South Africa’s President Cyril Ramaphosa on Monday slammed vigilante groups for harassing migrants in South Africa, likening their behaviour to strategies adopted by the apartheid regime to target blacks.
Teeming youths have been staging demonstrations in recent months against the proliferation of undocumented migrants in the country.
Last week a Zimbabwean man was mobbed and burnt to death in the northern Johannesburg township of Diepsloot.
The group of vigilantes had gone door-to-door demanding to see people’s identity documents after seven people in the township had been murdered the previous weekend.

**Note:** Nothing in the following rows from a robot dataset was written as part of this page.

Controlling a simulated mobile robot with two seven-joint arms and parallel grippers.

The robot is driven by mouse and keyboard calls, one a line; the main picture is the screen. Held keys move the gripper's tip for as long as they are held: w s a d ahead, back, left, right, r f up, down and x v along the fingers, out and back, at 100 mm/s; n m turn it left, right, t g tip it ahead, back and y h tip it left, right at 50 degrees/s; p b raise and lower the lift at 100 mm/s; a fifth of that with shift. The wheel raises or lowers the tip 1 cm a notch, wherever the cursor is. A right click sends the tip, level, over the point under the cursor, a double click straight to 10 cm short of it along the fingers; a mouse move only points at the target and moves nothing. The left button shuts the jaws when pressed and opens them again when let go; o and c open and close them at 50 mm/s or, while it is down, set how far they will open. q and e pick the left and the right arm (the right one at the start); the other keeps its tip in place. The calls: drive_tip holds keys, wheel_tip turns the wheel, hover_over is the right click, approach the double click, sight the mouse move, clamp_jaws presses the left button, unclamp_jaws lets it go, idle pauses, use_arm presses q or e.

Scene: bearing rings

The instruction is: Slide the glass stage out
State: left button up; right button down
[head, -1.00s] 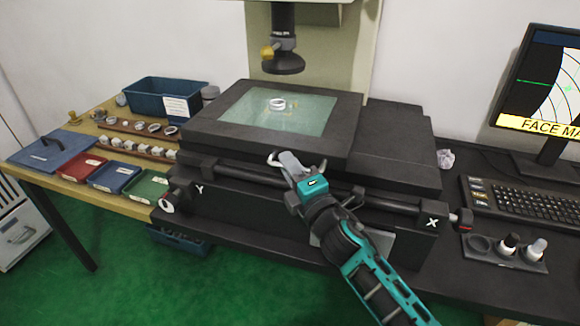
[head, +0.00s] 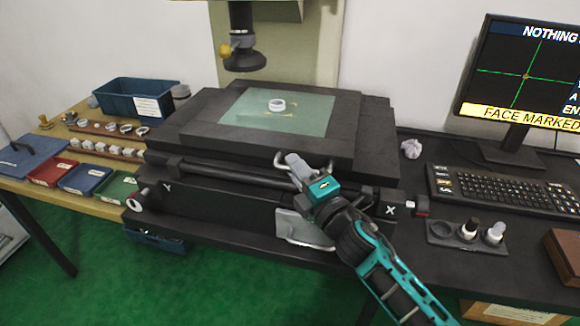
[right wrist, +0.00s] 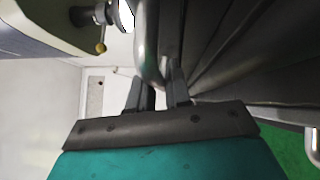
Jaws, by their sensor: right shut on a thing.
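The glass stage (head: 245,108) is a pale green pane in a black frame on the machine's black base. A white ring (head: 277,105) lies on the glass, to the right of the lens (head: 243,60) above. A bent metal handle (head: 277,160) sits at the stage's front edge. My right gripper (head: 291,160) is at this handle. In the right wrist view its fingers (right wrist: 155,95) are shut on the grey handle bar (right wrist: 148,45). My left gripper is not in view.
Left are a blue bin (head: 130,97), small coloured trays (head: 85,178) and several rings on a wooden table. Right are a monitor (head: 520,75), a keyboard (head: 500,190) and a holder with small bottles (head: 466,232). The X knob (head: 421,206) is close to my right forearm.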

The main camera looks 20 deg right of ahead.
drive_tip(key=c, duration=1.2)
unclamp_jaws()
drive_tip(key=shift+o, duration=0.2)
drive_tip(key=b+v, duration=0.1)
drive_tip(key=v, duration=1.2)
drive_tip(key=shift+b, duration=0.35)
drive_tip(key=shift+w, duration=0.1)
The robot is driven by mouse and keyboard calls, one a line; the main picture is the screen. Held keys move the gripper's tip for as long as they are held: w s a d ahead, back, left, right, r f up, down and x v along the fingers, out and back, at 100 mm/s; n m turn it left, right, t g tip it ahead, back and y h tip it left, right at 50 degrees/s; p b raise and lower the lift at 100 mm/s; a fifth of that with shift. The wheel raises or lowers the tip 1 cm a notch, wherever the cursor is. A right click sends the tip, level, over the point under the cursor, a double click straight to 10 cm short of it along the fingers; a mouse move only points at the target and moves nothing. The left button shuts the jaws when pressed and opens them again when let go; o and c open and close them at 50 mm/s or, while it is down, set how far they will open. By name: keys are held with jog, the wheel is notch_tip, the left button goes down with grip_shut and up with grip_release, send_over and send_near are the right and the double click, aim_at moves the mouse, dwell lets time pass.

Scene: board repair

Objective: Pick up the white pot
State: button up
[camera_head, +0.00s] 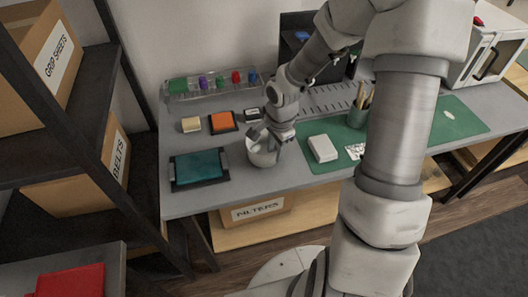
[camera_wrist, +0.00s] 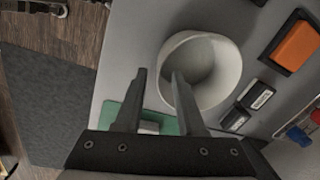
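The white pot (camera_head: 262,157) stands upright on the grey workbench, between the teal tray and the green mat. It is empty in the wrist view (camera_wrist: 225,70), with its open mouth facing the camera. My gripper (camera_head: 268,135) is right at the pot's top in the head view, partly covering its rim. In the wrist view my gripper (camera_wrist: 160,75) is open. One finger overlaps the pot's mouth and the other lies outside its wall, so the near rim appears between them. I cannot tell whether either finger touches the pot.
A teal tray (camera_head: 199,168) lies left of the pot. An orange block (camera_head: 222,122) and small dark-framed items lie behind it. A white box (camera_head: 322,148) sits on the green mat (camera_head: 325,164) at right. A dark shelf with boxes stands at far left.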

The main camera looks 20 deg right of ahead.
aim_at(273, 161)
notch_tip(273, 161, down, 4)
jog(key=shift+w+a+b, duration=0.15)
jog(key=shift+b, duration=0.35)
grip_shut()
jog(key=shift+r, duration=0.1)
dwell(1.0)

Angry residents complained that police were not doing enough to stem crime.
“We have seen people being stopped on the street by private citizens and being forced to produce identification to verify their immigration status,” Ramaphosa said in his weekly newsletter.
“This was how the apartheid oppressors operated.”
“Under apartheid, black people were deemed suspects by default and stopped by police when found in so-called white areas,” he said.
Blacks “were forced to produce a dompas (a passport-like document that restricted their movements) and if they could not do so, they were jailed.”
“We cannot allow such injustices to happen again.”
The murder of the seven South Africans in Diepsloot was a tragedy, he said.
“This loss of life is deplorable, as is the killing of a fellow African from Zimbabwe allegedly at the hands of vigilantes,” Ramaphosa said.
But he warned: “Today, our anger may be directed at nationals from Zimbabwe, Mozambique, Nigeria or Pakistan. Tomorrow, our anger may be directed at each other.”
“Attacking those we suspect of wrongdoing merely because they are a foreign national is… immoral, racist and criminal. In the end, it will lead to xenophobia,” he said.
Struggle for jobs, especially in low-skilled sectors, is also a factor in sharpening anti-immigrant sentiments.
With more than 35 percent of the workforce are unemployed, South Africa is buckling under one of the world’s damning joblessness rate.